The gate allows fish to move back forth, up and downstream, while the pump station regulates water flow.

A $310,000 grant from the Pacific Salmon Foundation helped pay for the new pump station.

With that many fingerlings found, it shows that adult coho have made it through the gate into Spencer Creek and spawned, probably near Stratford Avenue and Albion Park.

Coho salmon usually prefer smaller, urban streams, particularly in the Lower Mainland, putting them at risk of the effects of development.

Unlike the chum salmon, which come upstream in big numbers and splash around and spawn, coho are a shy fish, Davies said.

“You have to be lucky to see them,” he added.

“Sometimes, they’ll spawn at night and hide during the day.”

That was discovered during a study which showed the coho were sneaking into a tributary of Spencer Creek at night to spawn, then moving back into Kanaka Creek in the daytime.

Spencer Creek has seen a series of improvements since 2006. The surrounding topography farther upstream has been improved as land has greened over and construction completed, reducing sedimentation.

The beneficial effects of the pump and a new fishway beneath 104th Avenue has made it easier for coho to cross that street, compared to a culvert that used to be there.

As well, some upstream sections in the newer suburbs of Albion flats near the Albion Sports Complex have been improved with new planting of trees and shrubs along the bank and woody debris added to the water course to provide cover for fish.

Overall, Spencer Creek is probably 50 per cent healthier than it was a decade ago, Davies said.

Davies added that the banks of the stream in the lower sections, from Planet Ice on down, also should be improved and widened to provide more shade cover and nutrients for the fish.

The presence of coho in Spencer Creek, though, won’t have much effect on any future development because the stream setbacks that protect streams are already in place.

Students at Samuel Robertson Technical school have also played a role for the last decade by regular monitoring of the water quality as part of their environmental studies.

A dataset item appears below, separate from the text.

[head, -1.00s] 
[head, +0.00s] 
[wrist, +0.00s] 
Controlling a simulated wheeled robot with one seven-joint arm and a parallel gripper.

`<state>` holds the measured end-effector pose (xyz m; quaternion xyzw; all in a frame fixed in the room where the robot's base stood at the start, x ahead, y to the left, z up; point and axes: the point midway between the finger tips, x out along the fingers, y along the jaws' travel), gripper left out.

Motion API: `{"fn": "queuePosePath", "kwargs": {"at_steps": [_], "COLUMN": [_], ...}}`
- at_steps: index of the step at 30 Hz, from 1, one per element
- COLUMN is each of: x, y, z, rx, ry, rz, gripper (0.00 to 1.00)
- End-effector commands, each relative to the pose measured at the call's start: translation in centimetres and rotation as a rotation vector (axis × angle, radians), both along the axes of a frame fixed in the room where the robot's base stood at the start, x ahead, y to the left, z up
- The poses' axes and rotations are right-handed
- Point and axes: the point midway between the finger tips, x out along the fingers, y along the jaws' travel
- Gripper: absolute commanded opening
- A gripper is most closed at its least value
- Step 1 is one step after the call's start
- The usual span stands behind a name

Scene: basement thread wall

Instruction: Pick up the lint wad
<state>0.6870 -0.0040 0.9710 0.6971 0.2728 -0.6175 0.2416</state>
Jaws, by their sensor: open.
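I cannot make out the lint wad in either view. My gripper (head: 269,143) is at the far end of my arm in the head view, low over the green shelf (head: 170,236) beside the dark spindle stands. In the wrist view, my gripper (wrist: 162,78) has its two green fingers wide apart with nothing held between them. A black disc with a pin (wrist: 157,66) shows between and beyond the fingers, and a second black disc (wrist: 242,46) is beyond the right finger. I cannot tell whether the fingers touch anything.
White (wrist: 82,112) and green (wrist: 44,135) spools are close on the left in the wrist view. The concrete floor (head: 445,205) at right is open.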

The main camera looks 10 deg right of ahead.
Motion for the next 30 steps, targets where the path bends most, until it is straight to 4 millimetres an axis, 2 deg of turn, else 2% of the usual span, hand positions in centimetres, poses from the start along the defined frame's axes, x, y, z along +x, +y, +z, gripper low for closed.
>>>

“This is just another chapter in the rebirth of Spencer Creek, which started about 11 or 12 years ago,” Davies said.

Success breeds success, he added.

“Your creek goes from the problem child to the poster child.”

He was surprised to see find the baby coho in the lower, muddier part of the stream, just upstream of the gate.

“You just gotta love those wild coho, what they’re able to do.”

It’s not the first time coho have been in the stream, but it’s the largest number, said Maurice Coulter-Boisvert, a community adviser with Fisheries and Oceans Canada.

And there’s reason for optimism for a continued coho population.

“There’s every reason to expect that,” Coulter-Boisvert said.

Access for fish and good water quality are both needed to sustain fish populations, he said.

“If both of those are maintained, then there’s good hope that the populations will continue to go up, to the extent of the available habitat.”

If fish can move in and out of the stream without being killed by a pump, “then there’s every reason to be optimistic.”

He added that chinook salmon could also move into Spencer Creek in the springtime as they move down the Fraser River.